Winning becoming harder for Mercedes - Horner
"In general, our sport is fairly cyclical"
Christian Horner thinks 2018 might finally be the end of Mercedes’ utter domination of F1 in the ’power unit’ era.
Since 2014, the silver team has had rivals, but only in China did some pundits like 1996 world champion Damon Hill actually sense the end of an era.
"It’s like empires rising and falling and maybe Mercedes are on the wane," Hill said.
Indeed, Red Bull’s Daniel Ricciardo won in Shanghai, after Ferrari locked out the front row in qualifying.

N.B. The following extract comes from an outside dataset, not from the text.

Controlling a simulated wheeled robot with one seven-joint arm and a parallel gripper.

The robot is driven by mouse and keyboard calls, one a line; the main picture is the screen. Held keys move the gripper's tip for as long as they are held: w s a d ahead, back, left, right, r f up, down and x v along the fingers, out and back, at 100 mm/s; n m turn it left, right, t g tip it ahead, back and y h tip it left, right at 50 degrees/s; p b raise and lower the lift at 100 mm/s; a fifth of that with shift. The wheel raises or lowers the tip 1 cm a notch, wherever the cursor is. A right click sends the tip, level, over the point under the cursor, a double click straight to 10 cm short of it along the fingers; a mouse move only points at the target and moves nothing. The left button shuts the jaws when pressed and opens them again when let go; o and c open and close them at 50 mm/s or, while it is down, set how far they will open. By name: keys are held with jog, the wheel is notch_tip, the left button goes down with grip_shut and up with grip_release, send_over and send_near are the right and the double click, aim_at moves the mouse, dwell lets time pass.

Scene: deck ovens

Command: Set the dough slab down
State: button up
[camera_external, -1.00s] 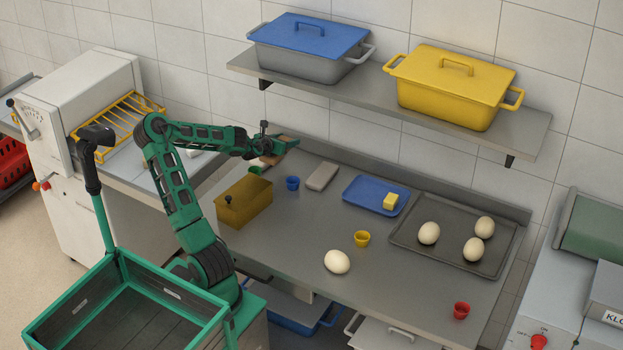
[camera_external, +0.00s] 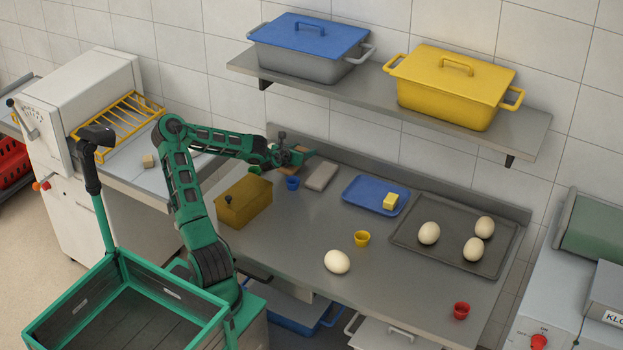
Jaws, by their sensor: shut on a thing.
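My gripper (camera_external: 298,154) is at the back left of the steel worktop, near the wall, shut on the dough slab (camera_external: 288,169). Only a small tan part of the slab shows below the gripper; the rest is hidden by the fingers and wrist. I cannot tell whether its underside touches the worktop.
A blue cup (camera_external: 292,183) and a flat grey-beige block (camera_external: 321,176) stand close to the gripper. A dark yellow box (camera_external: 243,203) is in front of it. The blue tray (camera_external: 350,196) lies to the right.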

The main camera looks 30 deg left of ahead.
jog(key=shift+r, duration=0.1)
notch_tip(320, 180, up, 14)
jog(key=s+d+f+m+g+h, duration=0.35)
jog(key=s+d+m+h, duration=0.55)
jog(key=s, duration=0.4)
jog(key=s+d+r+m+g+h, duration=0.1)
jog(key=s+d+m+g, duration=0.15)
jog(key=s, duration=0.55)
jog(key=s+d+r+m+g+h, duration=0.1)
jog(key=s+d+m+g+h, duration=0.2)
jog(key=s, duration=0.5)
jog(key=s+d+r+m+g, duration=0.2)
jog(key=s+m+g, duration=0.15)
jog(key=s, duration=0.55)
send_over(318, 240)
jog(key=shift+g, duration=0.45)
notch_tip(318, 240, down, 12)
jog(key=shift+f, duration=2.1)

Mercedes, on the other hand, have been making fundamental strategy mistakes.
"In our sport it’s inevitable that winning races eventually becomes more difficult — or you stop doing it for a time," Red Bull boss Horner said in China.
"Mercedes has a very fast car and it’s amazing that they haven’t won any of these races. But in general, our sport is fairly cyclical," he added.
But Mercedes boss Toto Wolff says the German team won’t panic.
"I don’t know what’s going on," Lewis Hamilton said after China. "Since Melbourne we’ve gone backwards."
Wolff insisted: "We have to stay calm, put our heads together and solve our problems. Like everything else in formula one, it’s complex."